The workshop will address the most recent developments in designing technology in the context of neurodivergence, including systems for communication and collaboration in education, work and leisure time.
The main objective of this workshop is to engage the HCI research community in conversation about how we can contribute technologies that support neurodivergent people in the achievement of their own goals, that align with their wishes and needs, and that can be leveraged by them to lead fulfilled lives.
To this end, we would like to explore methods for a systematic approach to design for diverse user groups, discuss how to work around and with conflicting access needs, and how we can effectively involve neurodivergent people in research efforts in a way that power is shared between the target audience and research teams.
Additionally, we hope to shift focus to critical reflection on our own positionalities, the theories that we draw upon in our work, and their implications in the context of neurodivergence (e.g., autism and empathy, and the challenges that come with ensuring that technical artifacts do, in fact, support the intended target audiences rather than risking solidifying harmful stereotypes.
We propose one-day Workshop on 29 August 2023 organized alongside IFIP TC 13 INTERACT 2023 conference. Reviews of submissions are prepared by the organizers and discussed jointly.
The target audience for this workshop are researchers and designers working in the area of neurodivergence, either through the lens of assistive technology or from the perspective of neurodivergent persons and their experiences with technology. We also invite the participation of lived experience experts (i.e., neurodivergent persons).
To participate in the workshop, interested parties are invited to submit an accessible paper (up to 6 pages excl. references; Springer LNCS format) that aligns with one or more of the topic areas of the workshop. In the case of lived experience experts, we encourage the submission of a format-free one-page experience report that relates to technology. In all submissions, we encourage authors to critically reflect upon their perspectives and answer the question of how their work is informed by and supports neurodivergent communities. Academic submissions and submissions from lived experience experts can be emailed to the organizing team via firstname.lastname@example.org. The selection process for submissions will be juried, with a number of experts discussing and choosing relevant contributions.
- Submission: 07/01/2023
- Notification of acceptance: 07/15/2023
- Submission Camera-Ready: 07/31/2023
Participation in the Workshop
Participation itself will be possible either in person or remotely. On-site participants are expected to be present in York, UK, whereas remote participants will be given access to the workshop via Zoom. Automated captioning will be available, and we will create a schedule with sufficient breaks for participants. Social activities will be clearly structured, and expectations of participants will be communicated beforehand. Other access measures will be provided upon request and in coordination with the conference organization team. The workshop will start with a hybrid introductory session, will continue with break-out activities where on-site and remote participants will work on different questions and topics structured around the topic areas, and will close with a hybrid plenum in which outcomes and next steps are discussed.
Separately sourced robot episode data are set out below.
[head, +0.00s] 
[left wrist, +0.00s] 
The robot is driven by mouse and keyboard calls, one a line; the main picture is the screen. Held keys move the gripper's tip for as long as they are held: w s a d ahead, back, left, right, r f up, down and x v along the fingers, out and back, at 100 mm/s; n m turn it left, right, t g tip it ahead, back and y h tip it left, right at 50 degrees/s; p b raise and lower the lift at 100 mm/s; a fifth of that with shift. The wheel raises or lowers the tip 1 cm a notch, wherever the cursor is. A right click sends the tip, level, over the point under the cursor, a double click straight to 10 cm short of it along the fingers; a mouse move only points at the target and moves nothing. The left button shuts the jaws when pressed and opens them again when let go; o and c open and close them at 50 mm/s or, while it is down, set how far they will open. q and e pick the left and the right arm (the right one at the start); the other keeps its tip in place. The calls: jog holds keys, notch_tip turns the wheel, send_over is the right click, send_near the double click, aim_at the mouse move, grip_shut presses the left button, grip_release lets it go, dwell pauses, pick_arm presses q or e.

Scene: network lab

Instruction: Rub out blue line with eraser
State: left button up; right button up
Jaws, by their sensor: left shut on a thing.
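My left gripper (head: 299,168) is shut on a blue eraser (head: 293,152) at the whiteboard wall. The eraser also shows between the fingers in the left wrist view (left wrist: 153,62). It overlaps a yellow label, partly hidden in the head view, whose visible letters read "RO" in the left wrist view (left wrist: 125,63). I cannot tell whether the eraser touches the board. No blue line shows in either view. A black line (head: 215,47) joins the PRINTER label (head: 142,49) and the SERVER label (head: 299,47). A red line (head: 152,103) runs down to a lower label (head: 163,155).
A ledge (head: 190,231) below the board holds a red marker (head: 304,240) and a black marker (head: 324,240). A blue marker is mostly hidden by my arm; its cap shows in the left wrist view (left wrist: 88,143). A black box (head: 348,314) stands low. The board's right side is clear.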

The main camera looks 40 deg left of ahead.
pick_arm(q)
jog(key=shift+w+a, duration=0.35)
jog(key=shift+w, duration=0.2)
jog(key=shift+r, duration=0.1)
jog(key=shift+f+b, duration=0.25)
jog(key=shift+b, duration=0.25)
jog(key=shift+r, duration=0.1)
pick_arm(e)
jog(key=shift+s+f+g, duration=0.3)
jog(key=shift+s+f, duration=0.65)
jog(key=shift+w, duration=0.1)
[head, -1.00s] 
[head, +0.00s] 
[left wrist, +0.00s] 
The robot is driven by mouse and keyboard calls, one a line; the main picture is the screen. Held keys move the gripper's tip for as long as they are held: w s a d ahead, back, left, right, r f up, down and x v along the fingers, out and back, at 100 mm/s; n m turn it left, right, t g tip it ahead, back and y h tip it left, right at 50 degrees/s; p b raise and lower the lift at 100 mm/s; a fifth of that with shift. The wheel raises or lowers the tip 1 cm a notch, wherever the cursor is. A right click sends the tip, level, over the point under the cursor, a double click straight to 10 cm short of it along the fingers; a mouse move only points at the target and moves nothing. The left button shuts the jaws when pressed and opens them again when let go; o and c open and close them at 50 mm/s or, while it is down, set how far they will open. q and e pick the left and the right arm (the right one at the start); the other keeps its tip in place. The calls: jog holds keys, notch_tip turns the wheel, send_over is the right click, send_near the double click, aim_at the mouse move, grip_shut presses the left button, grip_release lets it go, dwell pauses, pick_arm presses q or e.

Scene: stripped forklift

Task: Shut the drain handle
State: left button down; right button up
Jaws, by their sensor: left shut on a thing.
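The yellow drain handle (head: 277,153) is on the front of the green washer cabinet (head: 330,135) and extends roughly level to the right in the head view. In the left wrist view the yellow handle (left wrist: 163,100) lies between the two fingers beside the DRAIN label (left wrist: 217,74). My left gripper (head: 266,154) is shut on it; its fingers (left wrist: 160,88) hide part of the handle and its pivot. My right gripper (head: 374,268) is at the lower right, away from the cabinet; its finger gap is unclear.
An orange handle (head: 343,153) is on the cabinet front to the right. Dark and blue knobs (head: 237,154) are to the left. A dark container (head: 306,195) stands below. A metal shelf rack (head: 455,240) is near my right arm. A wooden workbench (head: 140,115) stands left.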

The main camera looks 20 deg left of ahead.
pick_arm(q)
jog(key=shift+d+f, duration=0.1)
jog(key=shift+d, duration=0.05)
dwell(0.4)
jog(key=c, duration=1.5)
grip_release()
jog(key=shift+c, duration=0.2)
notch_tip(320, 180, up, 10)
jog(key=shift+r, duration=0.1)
All organizers are experienced researchers in the field of accessibility of HCI for disabled people who have developed and evaluated research prototypes with disabled users in the past and in ongoing research projects.
Kathrin Gerling is a Professor of Human-Computer Interaction and Accessibility at KIT, Germany, and a neurodivergent person. Her work aims to empower diverse audiences in the context of work, leisure, and wellbeing. It seeks to contribute to our understanding of the relationship between bodily difference, technology, and participation in society, and how technology can be employed by disabled people.
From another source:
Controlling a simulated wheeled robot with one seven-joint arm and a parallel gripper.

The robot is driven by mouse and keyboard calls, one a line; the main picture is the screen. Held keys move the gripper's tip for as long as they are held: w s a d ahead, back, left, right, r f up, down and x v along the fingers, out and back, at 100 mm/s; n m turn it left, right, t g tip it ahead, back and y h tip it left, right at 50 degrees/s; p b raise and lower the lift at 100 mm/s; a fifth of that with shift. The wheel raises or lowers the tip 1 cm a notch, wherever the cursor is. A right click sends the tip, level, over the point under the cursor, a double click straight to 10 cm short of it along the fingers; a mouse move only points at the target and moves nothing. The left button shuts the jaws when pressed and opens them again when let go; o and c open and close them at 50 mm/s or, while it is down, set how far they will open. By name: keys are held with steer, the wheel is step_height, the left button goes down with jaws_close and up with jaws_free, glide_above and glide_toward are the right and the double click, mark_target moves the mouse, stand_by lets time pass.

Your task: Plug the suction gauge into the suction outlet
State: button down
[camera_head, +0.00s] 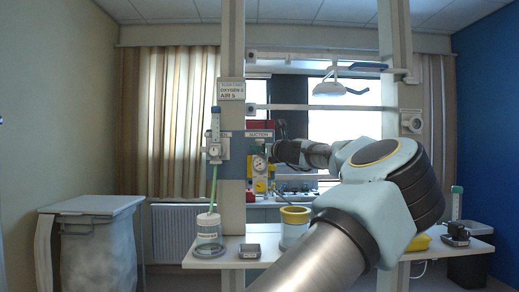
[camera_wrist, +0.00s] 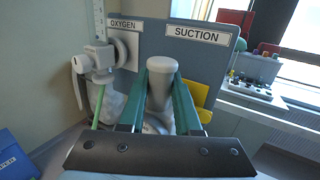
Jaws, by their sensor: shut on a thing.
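The suction gauge (camera_head: 259,163), with a round dial and yellow parts around and below it, is at the panel under the SUCTION label (camera_head: 258,134). In the wrist view my gripper (camera_wrist: 160,68) has its two teal fingers closed on both sides of the gauge's pale, round-ended body (camera_wrist: 163,90). In the head view my gripper (camera_head: 272,155) reaches it from the right. A yellow plate (camera_wrist: 200,95) shows behind the right finger, below the SUCTION label. The suction outlet itself is hidden behind the gauge and fingers. I cannot tell whether the gauge touches or sits in it.
An oxygen flowmeter (camera_head: 215,148) with a green tube is on the panel just left. A lidded jar (camera_head: 209,232), a small dark device (camera_head: 249,251) and a yellow-rimmed canister (camera_head: 294,222) stand on the shelf below. A covered bin (camera_head: 93,235) is at far left.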

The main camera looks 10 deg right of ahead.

David Gollasch is a PhD student at the TU Dresden, Germany with research interests in diversity-sensitive interaction design as well as structured methods and processes around software variability and AI to build adaptive user interfaces.
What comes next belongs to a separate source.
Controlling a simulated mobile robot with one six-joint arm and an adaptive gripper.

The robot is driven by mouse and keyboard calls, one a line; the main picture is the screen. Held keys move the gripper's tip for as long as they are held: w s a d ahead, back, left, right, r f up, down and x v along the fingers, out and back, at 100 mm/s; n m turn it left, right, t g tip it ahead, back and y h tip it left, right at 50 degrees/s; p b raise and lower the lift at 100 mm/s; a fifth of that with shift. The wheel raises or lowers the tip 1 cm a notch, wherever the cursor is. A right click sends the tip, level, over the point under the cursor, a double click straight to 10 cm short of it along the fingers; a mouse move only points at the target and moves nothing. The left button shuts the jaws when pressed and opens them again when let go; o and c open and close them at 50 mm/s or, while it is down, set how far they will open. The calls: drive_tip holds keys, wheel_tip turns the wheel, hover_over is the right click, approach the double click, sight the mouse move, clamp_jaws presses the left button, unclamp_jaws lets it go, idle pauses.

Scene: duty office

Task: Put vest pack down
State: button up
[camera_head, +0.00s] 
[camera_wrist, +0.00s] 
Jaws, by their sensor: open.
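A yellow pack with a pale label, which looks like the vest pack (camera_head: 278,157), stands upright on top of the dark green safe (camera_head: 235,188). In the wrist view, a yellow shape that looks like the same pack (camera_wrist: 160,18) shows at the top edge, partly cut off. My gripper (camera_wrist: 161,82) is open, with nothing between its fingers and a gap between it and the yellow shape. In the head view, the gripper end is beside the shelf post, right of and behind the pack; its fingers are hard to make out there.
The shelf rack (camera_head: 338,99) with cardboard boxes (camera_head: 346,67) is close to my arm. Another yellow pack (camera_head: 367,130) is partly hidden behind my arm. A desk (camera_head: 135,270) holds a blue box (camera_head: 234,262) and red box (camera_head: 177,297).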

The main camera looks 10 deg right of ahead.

Jan Gulliksen is a Professor of Human-Computer-Interaction and Vice President for Digitalization at KTH, Sweden and he does research on usability and accessibility, digitalization and digital work environments and user-centered systems design.
Katta Spiel is an FWF Hertha-Firnberg scholar at the HCI Group of TU Wien, where they work on the intersection of Computer Science, Design and Cultural Studies. They research marginalized perspectives on technologies to inform interaction design and engineering in critical ways, so they may account for the diverse realities they operate in and in collaboration with neurodivergent and/or nonbinary peers.
Oussama Metatla is a Senior Lecturer at the University of Bristol. As Co-Head of the Bristol Interaction Group, he and his team investigate inclusive technologies for disabled and non-disabled people. Current projects include interactive play technologies for autistic and non-autistic children, hybrid technologies for people with and without dementia, and education technologies for blind and sighted children.
Gerhard Weber is Professor of Human-Computer Interaction at TU Dresden, Germany. His interests are in multimodal interaction, non-visual interaction, tactile graphics, and teaching on accessibility. He is also liaison officer for students with a disability and leads a service centre for students with a disability.